# RECORDED DATA:

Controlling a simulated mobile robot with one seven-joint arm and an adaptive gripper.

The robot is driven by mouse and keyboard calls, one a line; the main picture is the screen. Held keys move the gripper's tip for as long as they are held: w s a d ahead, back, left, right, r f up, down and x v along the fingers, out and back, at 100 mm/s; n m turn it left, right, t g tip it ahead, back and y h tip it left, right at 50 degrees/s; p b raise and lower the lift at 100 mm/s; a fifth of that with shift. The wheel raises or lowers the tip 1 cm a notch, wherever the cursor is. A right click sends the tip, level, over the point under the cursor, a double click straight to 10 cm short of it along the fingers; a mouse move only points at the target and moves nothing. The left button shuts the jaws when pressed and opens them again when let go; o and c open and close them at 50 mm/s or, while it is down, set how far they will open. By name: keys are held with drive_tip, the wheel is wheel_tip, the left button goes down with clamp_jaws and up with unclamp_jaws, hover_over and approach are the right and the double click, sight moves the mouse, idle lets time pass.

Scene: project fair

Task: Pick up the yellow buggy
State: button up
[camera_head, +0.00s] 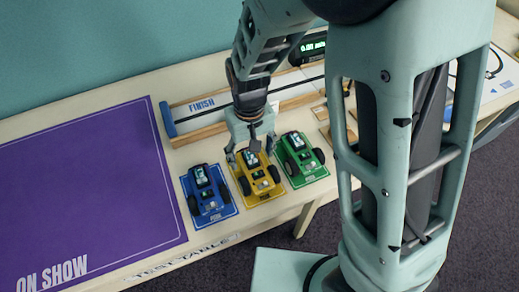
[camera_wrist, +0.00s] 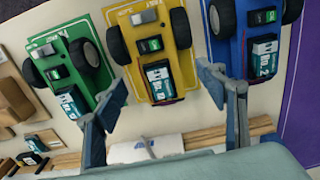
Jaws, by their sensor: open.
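The yellow buggy (camera_head: 257,173) sits on the cream test table between a blue buggy (camera_head: 208,192) and a green buggy (camera_head: 301,158). It has black wheels and a small dark screen. In the wrist view the yellow buggy (camera_wrist: 151,45) lies ahead of the fingertips, in the middle, with a white and teal labelled block on its near end. My gripper (camera_head: 252,152) is open above the far end of the yellow buggy. In the wrist view my gripper (camera_wrist: 163,88) has its fingers spread, with nothing held between them.
The green buggy (camera_wrist: 75,60) and blue buggy (camera_wrist: 246,45) stand close on either side. A wooden-edged track marked FINISH (camera_head: 202,106) lies behind. A purple ON SHOW mat (camera_head: 85,190) covers the table's left. Small wooden pieces (camera_wrist: 14,97) lie beyond the green buggy.

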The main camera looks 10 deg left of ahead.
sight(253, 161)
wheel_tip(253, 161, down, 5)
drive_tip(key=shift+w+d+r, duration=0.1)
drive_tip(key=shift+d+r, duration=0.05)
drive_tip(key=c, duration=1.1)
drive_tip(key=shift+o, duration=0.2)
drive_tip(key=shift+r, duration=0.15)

# OBJECTIVE:
The lines to print start at the line containing "Scene: project fair" and end at the line containing "[camera_wrist, +0.00s]"; print them exactly, both ends included, and leave out every picture.

# FINISHED ANSWER:
Scene: project fair

Task: Pick up the yellow buggy
State: button up
[camera_head, +0.00s] 
[camera_wrist, +0.00s] 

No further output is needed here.